The Zoom meeting at Jump Crypto was always running. And in May 2021, a scrum of employees was on the screen, discussing a mounting crisis.
The Chicago-based financial firm Jump Trading had made its name in the shadowy world of high-frequency trading during the early-2000s “Flash Boys” era, but lately, it had dipped its toes—and then its feet, legs, and torso— into the volatile cryptocurrency sector.
The firm had become a kind of silent partner for one of the most high-profile projects in crypto, an algorithmic stablecoin called TerraUSD that was meant to maintain a $1 peg through a complex mechanism tied to a related cryptocurrency called Luna—a careful dance that Jump helped coordinate on the back end by fulfilling trades. But despite the bluster of Terra’s swaggering founder, Do Kwon, the stablecoin was failing. It had lost its peg.
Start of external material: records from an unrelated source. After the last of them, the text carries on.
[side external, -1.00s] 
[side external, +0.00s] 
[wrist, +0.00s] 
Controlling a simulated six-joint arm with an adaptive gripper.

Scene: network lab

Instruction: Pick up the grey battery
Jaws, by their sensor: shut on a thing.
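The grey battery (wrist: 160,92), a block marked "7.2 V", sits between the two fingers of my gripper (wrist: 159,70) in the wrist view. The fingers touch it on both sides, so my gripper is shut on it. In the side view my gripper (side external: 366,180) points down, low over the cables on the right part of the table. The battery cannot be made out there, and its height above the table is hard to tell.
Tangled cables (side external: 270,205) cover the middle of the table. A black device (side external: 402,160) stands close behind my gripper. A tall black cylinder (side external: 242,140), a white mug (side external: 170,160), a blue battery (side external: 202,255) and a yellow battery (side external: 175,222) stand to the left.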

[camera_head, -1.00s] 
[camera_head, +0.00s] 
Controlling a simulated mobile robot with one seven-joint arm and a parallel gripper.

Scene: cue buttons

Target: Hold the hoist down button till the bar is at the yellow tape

Jump stood to make millions on its deal with Terraform Labs, the TerraUSD developer—or the whole thing could quickly collapse. Jump’s cofounder, Bill DiSomma, was not ready to abandon his prize pig. So he hopped onto the crypto team’s always-on Zoom meeting, looking for a solution.
After a few minutes, one emerged: Kanav Kariya, a 25-year-old recent intern who was rising through the ranks of the digital assets division, joined the call, according to an employee’s later court testimony.
“I spoke to Do,” Kariya announced. “They’re going to vest us.”
What happened next would, quite literally, change the course of the crypto industry. Over the next week, Jump secretly bought up huge tranches of TerraUSD to create the appearance of demand and restore the coin’s value to $1, according to court documents. Meanwhile, Kwon “vested” Jump, meaning he agreed to deliver 65 million tokens of Luna to Jump at just $0.40, even though the coin would trade, at times, at more than $90 on exchanges.